The Dublin Horse Show, as we know it, will not take place this year but what we do have is a five-day National Championships in the RDS, from August 18th to 22nd. It reminds me of 1946 when the event also re-emerged after a break.
Following the end of World War II, the thought of horses arriving at Ballsbridge once more made us feel that the world could be good again. The bread was turning from grey to white. Bananas, tea and oranges were returning to the shop shelves. In fact Ireland won the Aga Khan that year and Mick Tubridy took the Grand Prix.
Granted, there will be no Nations Cup or international jumping this time, but some €167,000 is on offer across 30 events, for which qualifiers are nearing conclusion. It is nearing last-call for those wishing to make it.
According to RDS Equestrian Committee chair Comdt. John Ledingham, all classes will take place in the main arena.
He told The Irish Horse: “Competitors will enter from the pocket and then exit from another gate. Horses must arrive and depart on the same day and no stabling will be available. Whether or not there will be an attendance in the stands depends on Government guidelines at the time.
“If we are at Level 3 there will be no public allowed. At Level 2 there can be some attendance, but under social distancing rules.”
Ledingham also reports that there has been a very strong entry for the show jumping qualifiers. In addition, with selection for the World Young Horse Championships at a Lanaken at stake, the five-, six- and seven-year-olds have been out in force. Understandably, there has not been the same rush for the traditional showing sections. In fact two of their qualifying days have had to be cancelled due to lack of entries. In order to make up for that loss, double qualifying places will be on offer at both Galway and Barnadown this Saturday (3 July) and at Galway next weekend.
Dublin Horse Show schedule
• Wednesday 18 August: young horse classes
• Thursday 19 August: hunter and breeding events
• Friday 20 August: pony championships and children on horses
• Saturday 21 August: amateur riders and the four-year-old young horse jumping finals
• Sunday 22 August: finals for five-, six- and seven-year-olds, plus an eight- and nine-year-old event.
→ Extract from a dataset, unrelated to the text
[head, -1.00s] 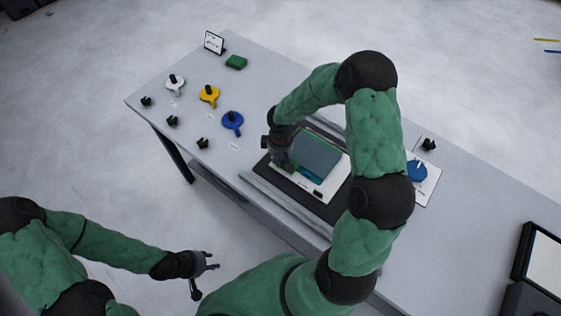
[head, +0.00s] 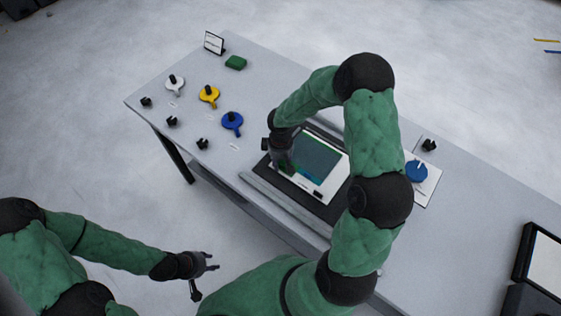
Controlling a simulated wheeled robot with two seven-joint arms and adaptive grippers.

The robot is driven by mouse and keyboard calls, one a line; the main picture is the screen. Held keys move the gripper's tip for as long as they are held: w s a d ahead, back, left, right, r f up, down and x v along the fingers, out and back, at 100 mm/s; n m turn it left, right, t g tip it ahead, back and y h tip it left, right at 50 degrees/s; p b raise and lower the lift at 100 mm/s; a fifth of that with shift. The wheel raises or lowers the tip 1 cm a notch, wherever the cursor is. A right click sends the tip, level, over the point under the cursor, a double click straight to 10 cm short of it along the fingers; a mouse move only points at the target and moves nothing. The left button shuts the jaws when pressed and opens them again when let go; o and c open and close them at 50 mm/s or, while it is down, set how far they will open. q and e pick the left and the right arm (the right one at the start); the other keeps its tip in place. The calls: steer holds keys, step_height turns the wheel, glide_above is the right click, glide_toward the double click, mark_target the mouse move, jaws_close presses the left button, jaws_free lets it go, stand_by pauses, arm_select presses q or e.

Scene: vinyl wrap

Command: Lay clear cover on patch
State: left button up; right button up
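A dark teal patch (head: 320,157) lies on a white panel (head: 332,188) on a dark mat on the table. A clear cover cannot be made out apart from the teal surface. My right gripper (head: 286,168) is low at the left edge of the patch, by a small green spot. Its fingertips are dark and partly hidden, so I cannot tell whether they grip anything. My left gripper (head: 213,262) is open and empty, off the table's front edge.
White, yellow (head: 209,94) and blue (head: 232,121) round-headed tools and small black holders stand on the table's left part. A blue disc (head: 416,171) on a white card lies right. Grey rails (head: 280,203) edge the mat.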

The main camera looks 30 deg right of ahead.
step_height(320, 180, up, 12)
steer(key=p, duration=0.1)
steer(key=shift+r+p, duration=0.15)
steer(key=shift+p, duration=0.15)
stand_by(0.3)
It is difficult to believe that the multi-talented and ebullient Frank McGarry of Carrowmore, Co Sligo, is no longer with us.
Of all the people that have imbued Irish show jumping with life and humour over the past 70 years, nobody could match Frank as a leader, innovator and raconteur.
Aged just six, Frank declared to his father: “One day I will ride in the RDS” – and he did. But he also did much more. He was a chef d’equipe and selector of our earliest civilian teams that travelled Europe.
He created one of Ireland’s first international-sized indoor jumping arenas. He was a founder of the Connaught Region Committee and served some 16 years on the national executive and was also an appointed as a member of Bord na gCapall.
Some of the best show jumping horses of the 1960s and ‘70s passed through his hands. Names such as Westcourt (Mary-Rose Hayes), Feltrim (Eimear Haughey), Baronscourt (Iris Kellett), Oatfield Hills (Eddie Macken), Sensation (Raimondo D’Inzeo) and Go Sli Up (Francie Kerins).
Frank deserved the title ‘Mr Show Jumping’. As long as a horse jumps a competition fence in Ireland he will never be forgotten.